Guy Gilles   Cinéaste français (1938 - 1996)
Guy Gilles

" Dans tous ses films, qui sont des films d'amour et de tourment, les personnages luttent contre le mal de vivre, la fuite inexorable du temps, veulent faire de l'absolu avec de l'éphémère. Et même s'ils ne racontent pas la vie de Guy Gilles, ils sont autobiographiques; une suite de rencontres, les blessures inguérissables d'une passion récurrente. "

Jacques Siclier

Entretiens

Propos recueillis par Alain Sanzio et Jean-Pierre Joecker (1982)
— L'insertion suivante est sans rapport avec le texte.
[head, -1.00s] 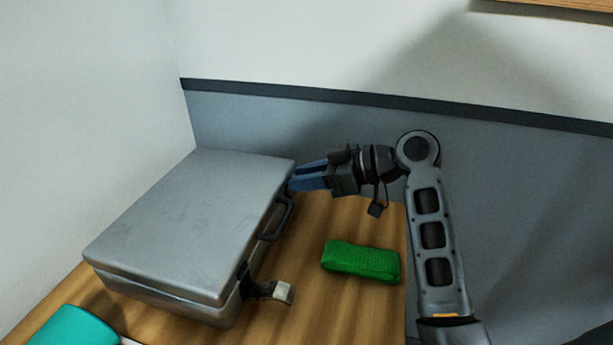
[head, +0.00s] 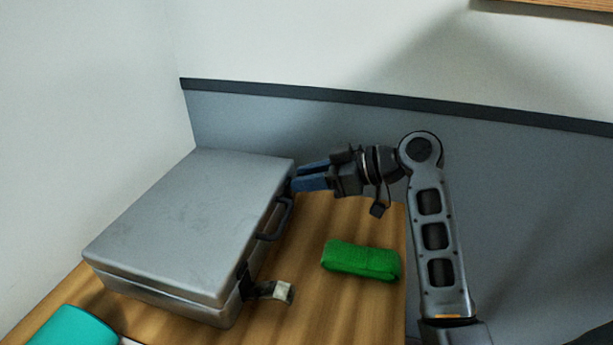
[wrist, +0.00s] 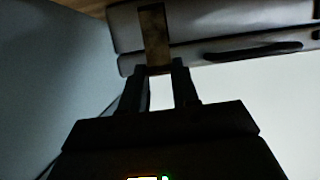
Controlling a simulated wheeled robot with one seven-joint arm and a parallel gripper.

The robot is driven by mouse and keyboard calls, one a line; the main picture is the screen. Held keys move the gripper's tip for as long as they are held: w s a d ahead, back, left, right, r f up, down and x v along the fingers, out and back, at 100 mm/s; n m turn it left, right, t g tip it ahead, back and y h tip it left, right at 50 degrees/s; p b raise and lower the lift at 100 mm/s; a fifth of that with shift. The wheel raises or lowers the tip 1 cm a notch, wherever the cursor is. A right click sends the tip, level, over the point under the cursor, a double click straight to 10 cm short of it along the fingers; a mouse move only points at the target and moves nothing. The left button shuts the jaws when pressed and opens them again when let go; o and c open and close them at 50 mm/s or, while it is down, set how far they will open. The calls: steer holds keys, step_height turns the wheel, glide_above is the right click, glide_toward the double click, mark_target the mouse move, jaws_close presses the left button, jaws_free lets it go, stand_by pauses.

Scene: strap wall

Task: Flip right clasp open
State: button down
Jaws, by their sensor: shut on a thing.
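The grey metal case (head: 185,225) lies closed on a wooden table, with its handle (head: 276,220) on the side facing right. My gripper (head: 294,180) is at the far end of that side, past the handle. In the wrist view my gripper (wrist: 160,72) is shut on the lower end of the right clasp (wrist: 154,35), a dull brownish strip on the case front. The head view hides this clasp behind my fingers. The other clasp (head: 270,290), at the near end, sticks out from the case with a pale end piece.
A green block-like object (head: 361,261) lies on the table (head: 330,305) right of the case. A teal object (head: 72,328) is at the near left. A grey wall with a dark strip (head: 400,108) stands close behind the case and my arm.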

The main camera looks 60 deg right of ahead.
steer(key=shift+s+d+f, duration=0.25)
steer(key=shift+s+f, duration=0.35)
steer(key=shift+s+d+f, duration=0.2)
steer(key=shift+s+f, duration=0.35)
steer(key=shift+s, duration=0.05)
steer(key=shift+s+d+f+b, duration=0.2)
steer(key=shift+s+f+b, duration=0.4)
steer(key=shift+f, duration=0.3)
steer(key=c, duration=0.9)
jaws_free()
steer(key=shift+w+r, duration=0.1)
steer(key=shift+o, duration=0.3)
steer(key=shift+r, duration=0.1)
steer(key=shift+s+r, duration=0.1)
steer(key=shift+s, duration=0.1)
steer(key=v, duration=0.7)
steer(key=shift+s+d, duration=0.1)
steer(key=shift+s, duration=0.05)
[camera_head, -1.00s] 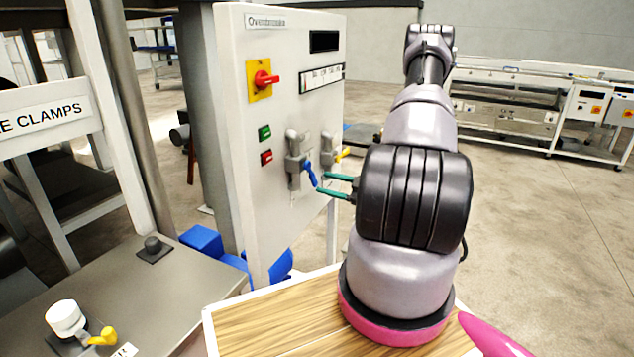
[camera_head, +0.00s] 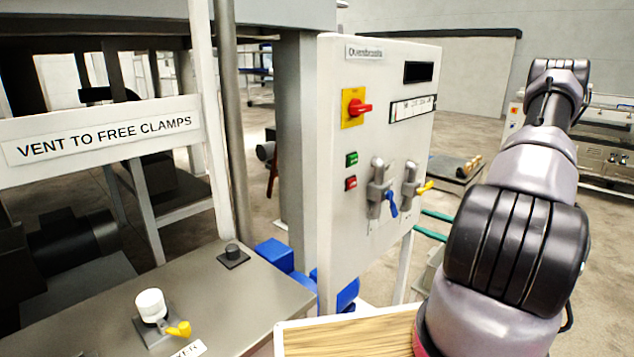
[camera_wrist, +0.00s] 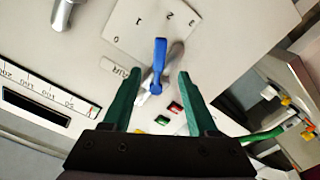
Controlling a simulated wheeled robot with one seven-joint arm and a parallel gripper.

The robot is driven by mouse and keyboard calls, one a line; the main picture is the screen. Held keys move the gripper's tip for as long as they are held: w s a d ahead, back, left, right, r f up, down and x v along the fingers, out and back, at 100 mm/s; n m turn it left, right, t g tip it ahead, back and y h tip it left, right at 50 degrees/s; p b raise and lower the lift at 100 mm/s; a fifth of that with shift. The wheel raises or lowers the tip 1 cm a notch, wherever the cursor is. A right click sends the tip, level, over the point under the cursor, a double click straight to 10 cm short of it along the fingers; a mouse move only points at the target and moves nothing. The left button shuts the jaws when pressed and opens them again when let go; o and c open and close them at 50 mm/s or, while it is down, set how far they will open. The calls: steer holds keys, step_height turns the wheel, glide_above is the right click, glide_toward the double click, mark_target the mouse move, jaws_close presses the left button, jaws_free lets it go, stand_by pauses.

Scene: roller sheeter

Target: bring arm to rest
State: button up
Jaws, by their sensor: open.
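My gripper (camera_head: 422,222) is open, its two green fingers pointing at the front of the white control cabinet (camera_head: 349,220). A blue-handled lever (camera_head: 391,204) on that cabinet sits left of the fingertips in the head view, with a visible gap. In the wrist view the blue lever (camera_wrist: 159,60) shows between the two open fingers (camera_wrist: 158,75), which seem to hold nothing. My arm extends up and away at the right of the head view, and its upper part hides some of the gripper.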

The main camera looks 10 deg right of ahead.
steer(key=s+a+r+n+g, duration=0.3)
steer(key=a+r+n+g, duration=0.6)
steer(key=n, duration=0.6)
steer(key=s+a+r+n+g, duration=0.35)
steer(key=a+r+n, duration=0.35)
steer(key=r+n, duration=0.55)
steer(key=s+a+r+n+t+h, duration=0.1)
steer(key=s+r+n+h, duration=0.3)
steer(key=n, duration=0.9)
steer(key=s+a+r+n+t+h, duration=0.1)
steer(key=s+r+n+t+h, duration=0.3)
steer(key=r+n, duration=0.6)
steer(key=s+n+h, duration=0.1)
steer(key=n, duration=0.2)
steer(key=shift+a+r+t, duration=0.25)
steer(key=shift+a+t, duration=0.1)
* Dans tous vos films, on retrouve ce même personnage de jeune garçon rêveur, mélancolique et épris d'absolu ; c'est vous, ou votre double ?
- C'est moi sans doute, ou un rêve de moi. Créer un personnage, c'est lui permettre de vivre non seulement les vies que l'on a vécues, mais celles que l'on voudrait vivre. Si je fais mourir un personnage, je pourrai faire un autre film tandis que si je meurs, moi...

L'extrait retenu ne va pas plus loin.